Influence of Subsidence on Sea Level Magnitudes

The inability to extract tectonic subsidence effects from relative sea level signatures has hindered the quantification of eustatic sea level variations in many areas. However, a sea level shift that occurs between two sites of equal tectonic subsidence will provide an accurate record of the magnitude of eustatic change. For estimating sea level between sites on the Marion Plateau, it is necessary to demonstrate that there is no differential subsidence along the drilling transect. Two lines of evidence support this assertion. First, the Marion Plateau is not structurally compartmentalized and therefore behaves as a single structural entity (Symonds et al., 1988). Seismic lines between Leg 194 sites show that no structural elements such as faults are present that could cause the sites to have differential relative subsidence. Second, because the Marion Plateau basement surface is planated with minimal dip to the northeast, depths to basement surface contours can be considered isosubsidence lines (Fig. F3). The eight sites drilled are all near the 1-s basement contour. Thus, there is minimal basement gradient between sites and negligible differential subsidence.
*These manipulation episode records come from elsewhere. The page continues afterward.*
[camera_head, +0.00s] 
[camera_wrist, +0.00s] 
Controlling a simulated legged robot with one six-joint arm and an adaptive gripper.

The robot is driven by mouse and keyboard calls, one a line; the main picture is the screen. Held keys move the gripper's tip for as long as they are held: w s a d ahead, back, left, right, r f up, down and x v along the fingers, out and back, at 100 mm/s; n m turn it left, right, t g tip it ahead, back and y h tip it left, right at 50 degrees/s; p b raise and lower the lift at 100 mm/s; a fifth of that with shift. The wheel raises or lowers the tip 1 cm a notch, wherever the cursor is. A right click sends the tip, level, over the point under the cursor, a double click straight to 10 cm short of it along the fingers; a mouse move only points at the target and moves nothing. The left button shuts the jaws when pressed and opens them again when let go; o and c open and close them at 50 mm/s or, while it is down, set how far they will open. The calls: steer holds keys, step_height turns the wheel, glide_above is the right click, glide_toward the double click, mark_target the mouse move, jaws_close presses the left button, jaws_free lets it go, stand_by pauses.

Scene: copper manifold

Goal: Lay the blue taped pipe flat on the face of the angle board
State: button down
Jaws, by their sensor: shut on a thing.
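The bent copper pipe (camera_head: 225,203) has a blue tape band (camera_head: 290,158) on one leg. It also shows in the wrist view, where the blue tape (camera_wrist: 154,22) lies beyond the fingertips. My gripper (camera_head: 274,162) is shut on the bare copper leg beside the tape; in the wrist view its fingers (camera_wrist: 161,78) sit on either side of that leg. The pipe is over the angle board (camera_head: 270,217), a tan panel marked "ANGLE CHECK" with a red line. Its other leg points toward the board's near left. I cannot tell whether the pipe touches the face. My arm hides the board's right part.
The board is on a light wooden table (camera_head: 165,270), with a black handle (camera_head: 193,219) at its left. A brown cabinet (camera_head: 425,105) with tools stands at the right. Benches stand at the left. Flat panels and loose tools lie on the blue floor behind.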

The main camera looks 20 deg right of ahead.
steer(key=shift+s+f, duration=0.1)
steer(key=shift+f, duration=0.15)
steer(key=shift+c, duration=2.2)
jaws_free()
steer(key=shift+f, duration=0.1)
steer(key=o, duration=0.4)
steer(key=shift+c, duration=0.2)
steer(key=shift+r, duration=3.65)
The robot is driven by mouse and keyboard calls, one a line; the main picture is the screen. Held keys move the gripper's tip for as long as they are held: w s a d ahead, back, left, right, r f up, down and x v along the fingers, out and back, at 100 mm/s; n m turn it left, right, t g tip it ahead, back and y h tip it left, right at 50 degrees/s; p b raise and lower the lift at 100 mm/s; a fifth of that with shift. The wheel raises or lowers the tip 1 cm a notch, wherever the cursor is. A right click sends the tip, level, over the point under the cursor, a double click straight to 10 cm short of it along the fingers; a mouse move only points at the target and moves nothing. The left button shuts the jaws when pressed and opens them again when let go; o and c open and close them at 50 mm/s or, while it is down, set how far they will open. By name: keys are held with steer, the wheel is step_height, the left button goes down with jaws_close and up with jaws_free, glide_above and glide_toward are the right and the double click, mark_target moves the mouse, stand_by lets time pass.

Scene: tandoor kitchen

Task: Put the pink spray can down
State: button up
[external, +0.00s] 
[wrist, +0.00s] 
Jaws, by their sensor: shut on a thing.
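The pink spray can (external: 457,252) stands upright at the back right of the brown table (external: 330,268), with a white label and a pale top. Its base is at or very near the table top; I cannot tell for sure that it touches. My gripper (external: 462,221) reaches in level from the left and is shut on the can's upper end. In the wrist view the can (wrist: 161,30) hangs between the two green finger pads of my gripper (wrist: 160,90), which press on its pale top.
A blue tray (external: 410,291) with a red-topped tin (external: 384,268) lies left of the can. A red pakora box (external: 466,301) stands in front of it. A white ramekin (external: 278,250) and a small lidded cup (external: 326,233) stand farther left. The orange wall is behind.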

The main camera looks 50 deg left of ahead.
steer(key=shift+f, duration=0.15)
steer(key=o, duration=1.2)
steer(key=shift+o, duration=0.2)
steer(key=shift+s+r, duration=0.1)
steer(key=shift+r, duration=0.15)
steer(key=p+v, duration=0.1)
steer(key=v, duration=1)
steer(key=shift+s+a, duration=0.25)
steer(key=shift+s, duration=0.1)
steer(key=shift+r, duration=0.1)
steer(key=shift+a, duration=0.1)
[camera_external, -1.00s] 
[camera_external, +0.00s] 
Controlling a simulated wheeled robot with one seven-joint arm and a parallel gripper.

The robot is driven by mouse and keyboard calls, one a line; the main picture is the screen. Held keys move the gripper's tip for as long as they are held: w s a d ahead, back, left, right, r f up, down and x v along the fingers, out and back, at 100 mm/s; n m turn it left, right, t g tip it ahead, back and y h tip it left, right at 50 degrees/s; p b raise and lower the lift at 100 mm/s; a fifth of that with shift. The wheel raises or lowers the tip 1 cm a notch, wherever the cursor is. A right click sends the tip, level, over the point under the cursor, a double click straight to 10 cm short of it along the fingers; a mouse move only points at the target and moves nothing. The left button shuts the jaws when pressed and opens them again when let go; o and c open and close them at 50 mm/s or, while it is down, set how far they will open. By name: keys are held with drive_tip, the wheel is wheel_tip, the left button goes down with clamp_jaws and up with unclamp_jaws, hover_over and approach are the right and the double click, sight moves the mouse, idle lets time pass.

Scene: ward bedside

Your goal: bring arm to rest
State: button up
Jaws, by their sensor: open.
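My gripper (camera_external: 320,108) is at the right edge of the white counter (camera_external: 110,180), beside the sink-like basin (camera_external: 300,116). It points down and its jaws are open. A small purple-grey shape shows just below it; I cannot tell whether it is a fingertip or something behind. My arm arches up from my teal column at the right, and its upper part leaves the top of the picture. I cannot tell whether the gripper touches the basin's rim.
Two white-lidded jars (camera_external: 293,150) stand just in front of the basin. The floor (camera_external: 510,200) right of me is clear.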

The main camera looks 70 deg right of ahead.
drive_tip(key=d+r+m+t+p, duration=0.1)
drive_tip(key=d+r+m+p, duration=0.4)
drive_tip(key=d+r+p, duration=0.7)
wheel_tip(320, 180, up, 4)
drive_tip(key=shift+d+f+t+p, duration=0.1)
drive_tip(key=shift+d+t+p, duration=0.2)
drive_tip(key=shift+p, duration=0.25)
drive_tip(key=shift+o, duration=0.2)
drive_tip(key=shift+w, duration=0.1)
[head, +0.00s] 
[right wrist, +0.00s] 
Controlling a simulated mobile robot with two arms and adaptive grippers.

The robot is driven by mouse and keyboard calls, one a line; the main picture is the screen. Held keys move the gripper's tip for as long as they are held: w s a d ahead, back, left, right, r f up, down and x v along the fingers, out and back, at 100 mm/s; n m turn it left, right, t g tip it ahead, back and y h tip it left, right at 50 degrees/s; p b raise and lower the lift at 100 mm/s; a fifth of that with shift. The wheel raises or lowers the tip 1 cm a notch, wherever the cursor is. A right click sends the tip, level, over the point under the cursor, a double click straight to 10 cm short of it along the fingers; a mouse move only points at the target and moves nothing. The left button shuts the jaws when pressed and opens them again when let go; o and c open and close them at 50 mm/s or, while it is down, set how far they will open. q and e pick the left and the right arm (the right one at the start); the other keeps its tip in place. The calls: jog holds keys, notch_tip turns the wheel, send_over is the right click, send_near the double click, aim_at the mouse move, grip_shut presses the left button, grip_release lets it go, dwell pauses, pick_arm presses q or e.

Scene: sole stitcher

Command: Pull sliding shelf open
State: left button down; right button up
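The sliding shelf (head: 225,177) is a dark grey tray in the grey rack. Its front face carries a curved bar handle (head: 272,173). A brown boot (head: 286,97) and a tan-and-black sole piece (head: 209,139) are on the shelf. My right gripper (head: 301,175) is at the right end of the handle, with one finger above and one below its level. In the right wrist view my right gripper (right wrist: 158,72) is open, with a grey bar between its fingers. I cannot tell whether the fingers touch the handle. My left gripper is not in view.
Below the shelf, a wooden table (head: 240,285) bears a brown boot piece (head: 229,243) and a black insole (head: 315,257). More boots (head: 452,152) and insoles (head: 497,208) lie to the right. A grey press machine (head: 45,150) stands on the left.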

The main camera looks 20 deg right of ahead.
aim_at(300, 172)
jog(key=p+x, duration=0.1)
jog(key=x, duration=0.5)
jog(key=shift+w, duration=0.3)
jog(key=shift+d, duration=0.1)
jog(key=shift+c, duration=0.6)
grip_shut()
Calibration of eustatic sea level variations can only be realistically estimated on slowly subsiding, structurally well-understood margins, where an accurate tectonic subsidence history can be established, and where sites of equal tectonic subsidence that have both the highstand and the lowstand history preserved, can be located. For the predicted middle Miocene Marion Plateau subsidence rates, the increase in water depth added to both sites as a result of tectonic subsidence is an order of magnitude less than that resulting from eustatic sea level change over the same interval. This additional depth is <10 m over the 1-m.y. interval of middle Miocene eustatic sea level fall, which is within the error of paleowater depth estimates in these sediments.